Berjualan Sejak 1987

Giman menceritakan awal dirinya menjual balon gas. Saat itu sekitar tahun 1987. Sebelumnya Giman memang berjualan mainan anak-anak, tetapi sebagian besar merupakan permainan tradisional, termasuk yang terbuat dari bambu dan tanah liat.

Penjual Balon Difabel Yogyakarta (2)Giman, 66 tahun, seorang kakek difabel yang berprofesi sebagai penjual balon gas, sedang menunggu pembeli, di kawasan Pasar Kotagede, Yogyakarta, Jumat, 25 September 2020. (Foto: Tagar/Kurniawan Eka Mulyana)

Ngantos tahun 87 nembe mande niku, othok-othok, zaman unyil. (Hingga tahun 87 saya baru menjual mainan othok-othok, semacam mobil-mobilan dari bambu, zaman Unyil),” kata dia.

Pada tahun 1987 itu, seorang bibinya menyarankan agar Giman beralih profesi menjadi penjual balon gas. Menurut sang bibi, profesi itu cukup menjanjikan.

Bibinya tersebut kemudian memberinya modal untuk membeli tabung balon gas. Waktu itu harga beli tabung balon gas dan ongkos membuat tidak terpaut jauh.

Satu unit tabung waktu itu dihargai sekitar Rp5 juta, sementara jika membuat sendiri, harganya sekitar Rp 3 juta lebih.

Mbolong tabung niku tigang dinten mboten rampung (Melubangi tabung itu tiga hari tidak bisa selesai). Sak bolongan meniko paling mboten mata bor kalih (Satu lubang itu paling tidak butuh dua mata bor).

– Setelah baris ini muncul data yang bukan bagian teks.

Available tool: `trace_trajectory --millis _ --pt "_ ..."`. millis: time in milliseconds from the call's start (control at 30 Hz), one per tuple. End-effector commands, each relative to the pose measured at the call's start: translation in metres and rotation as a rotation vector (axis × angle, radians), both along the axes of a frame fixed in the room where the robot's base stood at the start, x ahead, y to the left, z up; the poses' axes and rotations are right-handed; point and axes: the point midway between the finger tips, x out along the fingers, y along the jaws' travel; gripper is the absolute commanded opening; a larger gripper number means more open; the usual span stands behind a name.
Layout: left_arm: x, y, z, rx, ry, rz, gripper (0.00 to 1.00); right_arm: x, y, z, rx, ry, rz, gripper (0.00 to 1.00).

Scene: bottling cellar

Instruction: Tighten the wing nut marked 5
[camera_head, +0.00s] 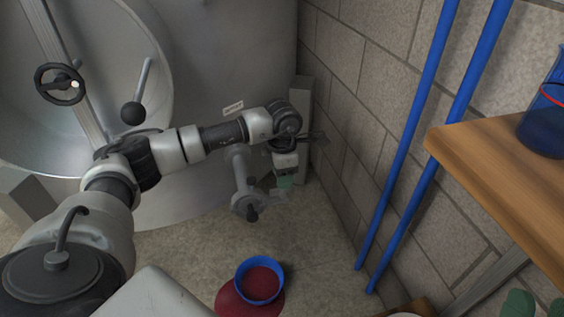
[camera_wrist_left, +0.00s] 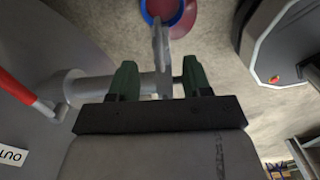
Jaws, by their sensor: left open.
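My left gripper (camera_head: 285,183) is beside a grey fitting (camera_head: 245,190) on the tank's lower side. In the left wrist view its two dark green fingers (camera_wrist_left: 158,75) are spread apart. A thin grey upright piece (camera_wrist_left: 161,50) shows between them, with a gap on each side. I cannot tell whether it is a wing of the nut. A grey pipe (camera_wrist_left: 98,87) leads to it from the left. No mark 5 is legible in either view. My right gripper is not seen.
A blue bucket (camera_head: 259,262) with dark red contents stands on the floor. Blue pipes (camera_head: 410,130) run down the brick wall. A wooden shelf (camera_head: 500,185) juts in at right. A black handwheel (camera_head: 60,84) is on the tank (camera_head: 225,50). A red handle (camera_wrist_left: 22,95) lies left of the fingers.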

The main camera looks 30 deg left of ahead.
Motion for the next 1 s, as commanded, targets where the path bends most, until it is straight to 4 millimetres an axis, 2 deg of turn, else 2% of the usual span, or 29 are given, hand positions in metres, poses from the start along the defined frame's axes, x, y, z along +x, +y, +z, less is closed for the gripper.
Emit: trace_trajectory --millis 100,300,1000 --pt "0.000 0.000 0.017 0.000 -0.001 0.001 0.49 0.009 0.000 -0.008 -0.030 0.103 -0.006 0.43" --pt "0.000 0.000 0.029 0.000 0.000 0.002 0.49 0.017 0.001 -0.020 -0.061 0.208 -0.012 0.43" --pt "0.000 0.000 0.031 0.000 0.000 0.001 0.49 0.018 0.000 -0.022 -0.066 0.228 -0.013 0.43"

Sebelum dia mengambil keputusan untuk membeli atau membuat tabung balon gas, Giman mencari orang yang paham tentang pengoperasian tabung balon gas.

Kulo sakderenge tumbas alat niku kulo pun pados sisik melik konco sing saget ngaten niku, ning kulo mboten takon, mung mepet, carane ngerangkai, ben iso mabur niku ngagem nopo ngaten, suwe-suwe srawung. (Sebelum saya beli alat itu, saya sudah cari informasi tentang teman yang paham, tapi saya tidak bertanya, cuma saya pepet, caranya merangkai, supaya bisa terbang bagaimana, begitu, lama-lama saya kenal),” ucap Giman.

Kebetulan lagi, orang itu kemudian membutuhkan biaya untuk sekolah anaknya, yang masing-masing duduk di bangku kelas 6 sekolah dasar, SMP, dan SMA.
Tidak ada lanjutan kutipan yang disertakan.